Repeat every line, exactly, from the very first through the one where "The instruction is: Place" appears. Add nothing else.

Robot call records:
=-=-=-=-=

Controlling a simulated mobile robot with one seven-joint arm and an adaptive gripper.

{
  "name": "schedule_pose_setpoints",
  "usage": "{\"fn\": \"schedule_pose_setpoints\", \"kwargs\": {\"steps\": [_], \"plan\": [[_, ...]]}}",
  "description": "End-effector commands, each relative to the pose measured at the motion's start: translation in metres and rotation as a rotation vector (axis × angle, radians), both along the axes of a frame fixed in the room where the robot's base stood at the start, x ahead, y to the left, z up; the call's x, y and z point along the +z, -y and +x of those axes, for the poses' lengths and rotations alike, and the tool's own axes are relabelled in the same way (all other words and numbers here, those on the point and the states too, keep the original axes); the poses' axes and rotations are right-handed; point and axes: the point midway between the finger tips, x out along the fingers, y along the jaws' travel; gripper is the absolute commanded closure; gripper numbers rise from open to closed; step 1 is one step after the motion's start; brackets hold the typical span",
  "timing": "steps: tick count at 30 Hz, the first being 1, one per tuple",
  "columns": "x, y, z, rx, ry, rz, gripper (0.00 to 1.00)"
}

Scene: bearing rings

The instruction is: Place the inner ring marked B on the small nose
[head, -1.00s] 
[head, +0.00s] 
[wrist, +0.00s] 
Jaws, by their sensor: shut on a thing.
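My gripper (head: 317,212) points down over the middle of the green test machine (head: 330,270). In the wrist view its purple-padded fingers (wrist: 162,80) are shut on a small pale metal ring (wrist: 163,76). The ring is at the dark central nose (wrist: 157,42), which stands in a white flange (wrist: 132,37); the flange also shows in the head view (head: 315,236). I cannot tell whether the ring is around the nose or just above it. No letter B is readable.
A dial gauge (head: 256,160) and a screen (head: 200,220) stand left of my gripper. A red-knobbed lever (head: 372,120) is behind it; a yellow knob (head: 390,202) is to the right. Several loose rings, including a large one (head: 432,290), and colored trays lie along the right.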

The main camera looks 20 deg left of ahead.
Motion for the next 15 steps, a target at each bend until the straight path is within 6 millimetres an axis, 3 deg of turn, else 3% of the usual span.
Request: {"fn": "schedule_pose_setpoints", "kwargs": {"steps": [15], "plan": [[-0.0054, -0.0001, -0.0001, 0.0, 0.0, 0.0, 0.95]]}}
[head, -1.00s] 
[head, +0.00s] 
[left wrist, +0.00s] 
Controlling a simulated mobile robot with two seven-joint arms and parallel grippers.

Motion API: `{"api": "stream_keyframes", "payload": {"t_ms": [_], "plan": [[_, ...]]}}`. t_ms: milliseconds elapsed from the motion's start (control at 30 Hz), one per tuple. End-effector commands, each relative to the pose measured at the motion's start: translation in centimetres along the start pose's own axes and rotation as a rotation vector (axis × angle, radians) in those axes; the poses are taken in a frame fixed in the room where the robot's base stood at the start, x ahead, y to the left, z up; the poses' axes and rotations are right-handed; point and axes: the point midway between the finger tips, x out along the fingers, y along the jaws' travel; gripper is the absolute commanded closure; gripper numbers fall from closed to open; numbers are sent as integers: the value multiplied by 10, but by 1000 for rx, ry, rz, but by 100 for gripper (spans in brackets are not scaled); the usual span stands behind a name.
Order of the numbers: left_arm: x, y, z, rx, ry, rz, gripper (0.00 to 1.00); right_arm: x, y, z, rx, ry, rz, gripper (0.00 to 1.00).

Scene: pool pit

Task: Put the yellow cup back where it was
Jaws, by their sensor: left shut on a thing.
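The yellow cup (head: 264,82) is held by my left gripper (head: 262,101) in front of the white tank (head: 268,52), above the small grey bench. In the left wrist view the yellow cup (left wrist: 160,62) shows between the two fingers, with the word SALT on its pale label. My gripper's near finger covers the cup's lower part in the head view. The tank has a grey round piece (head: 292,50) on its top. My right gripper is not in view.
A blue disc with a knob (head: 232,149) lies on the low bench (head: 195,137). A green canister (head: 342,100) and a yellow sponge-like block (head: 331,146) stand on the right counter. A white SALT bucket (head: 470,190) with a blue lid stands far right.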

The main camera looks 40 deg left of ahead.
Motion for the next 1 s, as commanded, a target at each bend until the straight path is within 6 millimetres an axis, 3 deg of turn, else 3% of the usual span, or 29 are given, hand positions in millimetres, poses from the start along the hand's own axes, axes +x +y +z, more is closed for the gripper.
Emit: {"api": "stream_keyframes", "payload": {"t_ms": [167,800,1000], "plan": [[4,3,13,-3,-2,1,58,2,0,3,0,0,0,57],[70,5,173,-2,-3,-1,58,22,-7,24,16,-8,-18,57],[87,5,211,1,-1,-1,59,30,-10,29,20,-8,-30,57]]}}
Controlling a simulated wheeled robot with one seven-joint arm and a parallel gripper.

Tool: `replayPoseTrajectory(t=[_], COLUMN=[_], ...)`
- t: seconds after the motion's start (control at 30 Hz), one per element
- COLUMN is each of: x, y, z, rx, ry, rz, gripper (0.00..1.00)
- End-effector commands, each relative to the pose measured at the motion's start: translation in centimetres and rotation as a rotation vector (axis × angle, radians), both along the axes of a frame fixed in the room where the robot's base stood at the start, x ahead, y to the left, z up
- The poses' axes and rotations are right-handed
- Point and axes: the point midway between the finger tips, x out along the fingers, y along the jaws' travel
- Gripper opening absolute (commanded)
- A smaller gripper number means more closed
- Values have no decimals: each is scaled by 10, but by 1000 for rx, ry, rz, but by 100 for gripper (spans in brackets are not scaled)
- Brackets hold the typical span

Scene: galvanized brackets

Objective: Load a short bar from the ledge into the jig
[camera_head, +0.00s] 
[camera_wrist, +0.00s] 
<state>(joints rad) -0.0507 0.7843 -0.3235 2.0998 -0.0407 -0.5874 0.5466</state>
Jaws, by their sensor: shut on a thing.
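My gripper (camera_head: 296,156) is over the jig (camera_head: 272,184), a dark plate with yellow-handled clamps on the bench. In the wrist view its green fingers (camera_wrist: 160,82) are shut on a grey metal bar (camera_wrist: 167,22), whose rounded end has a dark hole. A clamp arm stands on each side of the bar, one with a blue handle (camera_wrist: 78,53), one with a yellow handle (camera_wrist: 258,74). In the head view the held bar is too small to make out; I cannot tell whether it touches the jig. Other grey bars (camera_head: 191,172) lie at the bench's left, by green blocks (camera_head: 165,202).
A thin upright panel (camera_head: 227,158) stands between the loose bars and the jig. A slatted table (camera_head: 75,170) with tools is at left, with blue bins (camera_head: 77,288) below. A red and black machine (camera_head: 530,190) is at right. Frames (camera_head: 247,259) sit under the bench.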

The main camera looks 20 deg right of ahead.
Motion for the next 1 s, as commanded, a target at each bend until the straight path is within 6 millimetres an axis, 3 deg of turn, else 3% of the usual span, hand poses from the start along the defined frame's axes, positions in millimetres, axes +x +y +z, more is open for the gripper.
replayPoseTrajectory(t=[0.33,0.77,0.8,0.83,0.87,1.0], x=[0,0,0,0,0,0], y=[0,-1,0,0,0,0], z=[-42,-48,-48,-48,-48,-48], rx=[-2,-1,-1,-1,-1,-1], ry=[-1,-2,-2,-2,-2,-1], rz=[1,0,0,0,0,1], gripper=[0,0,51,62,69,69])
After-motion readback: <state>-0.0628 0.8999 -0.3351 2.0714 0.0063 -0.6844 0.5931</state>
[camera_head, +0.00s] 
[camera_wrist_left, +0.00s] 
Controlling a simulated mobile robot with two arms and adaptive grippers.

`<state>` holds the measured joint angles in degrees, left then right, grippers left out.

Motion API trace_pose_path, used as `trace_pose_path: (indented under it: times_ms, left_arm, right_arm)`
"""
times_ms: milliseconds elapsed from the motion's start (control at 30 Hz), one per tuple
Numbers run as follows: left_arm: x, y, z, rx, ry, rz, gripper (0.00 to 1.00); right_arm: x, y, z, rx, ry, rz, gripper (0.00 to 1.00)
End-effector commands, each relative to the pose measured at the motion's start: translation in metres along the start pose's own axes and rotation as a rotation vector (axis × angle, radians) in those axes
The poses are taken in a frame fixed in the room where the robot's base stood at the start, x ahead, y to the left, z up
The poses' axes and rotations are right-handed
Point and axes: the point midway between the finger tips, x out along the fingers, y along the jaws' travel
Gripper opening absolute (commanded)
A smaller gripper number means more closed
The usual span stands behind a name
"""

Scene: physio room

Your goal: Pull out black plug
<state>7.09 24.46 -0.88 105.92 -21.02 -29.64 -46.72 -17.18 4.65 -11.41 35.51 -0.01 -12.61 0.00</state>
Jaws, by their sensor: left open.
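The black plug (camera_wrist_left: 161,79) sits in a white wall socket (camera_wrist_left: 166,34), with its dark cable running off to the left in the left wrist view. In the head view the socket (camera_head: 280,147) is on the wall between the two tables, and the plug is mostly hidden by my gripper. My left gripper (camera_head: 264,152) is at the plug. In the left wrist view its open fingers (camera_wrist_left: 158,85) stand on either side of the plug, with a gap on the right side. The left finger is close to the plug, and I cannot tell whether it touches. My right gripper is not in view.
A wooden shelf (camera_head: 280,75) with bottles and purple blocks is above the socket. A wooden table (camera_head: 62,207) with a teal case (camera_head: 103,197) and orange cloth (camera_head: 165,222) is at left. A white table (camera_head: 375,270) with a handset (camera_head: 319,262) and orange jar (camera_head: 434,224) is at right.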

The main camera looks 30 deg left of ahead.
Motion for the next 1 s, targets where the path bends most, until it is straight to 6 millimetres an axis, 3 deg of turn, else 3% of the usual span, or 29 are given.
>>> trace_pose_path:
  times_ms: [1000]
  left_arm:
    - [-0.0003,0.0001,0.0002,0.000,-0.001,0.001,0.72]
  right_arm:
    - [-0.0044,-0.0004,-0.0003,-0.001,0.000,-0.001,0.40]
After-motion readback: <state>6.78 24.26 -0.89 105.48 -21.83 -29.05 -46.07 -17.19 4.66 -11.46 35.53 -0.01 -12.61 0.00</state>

=-=-=-=-=

RESULT OF THIS EXERCISE
Controlling a simulated mobile robot with one seven-joint arm and an adaptive gripper.

{
  "name": "schedule_pose_setpoints",
  "usage": "{\"fn\": \"schedule_pose_setpoints\", \"kwargs\": {\"steps\": [_], \"plan\": [[_, ...]]}}",
  "description": "End-effector commands, each relative to the pose measured at the motion's start: translation in metres and rotation as a rotation vector (axis × angle, radians), both along the axes of a frame fixed in the room where the robot's base stood at the start, x ahead, y to the left, z up; the call's x, y and z point along the +z, -y and +x of those axes, for the poses' lengths and rotations alike, and the tool's own axes are relabelled in the same way (all other words and numbers here, those on the point and the states too, keep the original axes); the poses' axes and rotations are right-handed; point and axes: the point midway between the finger tips, x out along the fingers, y along the jaws' travel; gripper is the absolute commanded closure; gripper numbers rise from open to closed; step 1 is one step after the motion's start; brackets hold the typical span",
  "timing": "steps: tick count at 30 Hz, the first being 1, one per tuple",
  "columns": "x, y, z, rx, ry, rz, gripper (0.00 to 1.00)"
}

Scene: bearing rings

The instruction is: Place the inner ring marked B on the small nose

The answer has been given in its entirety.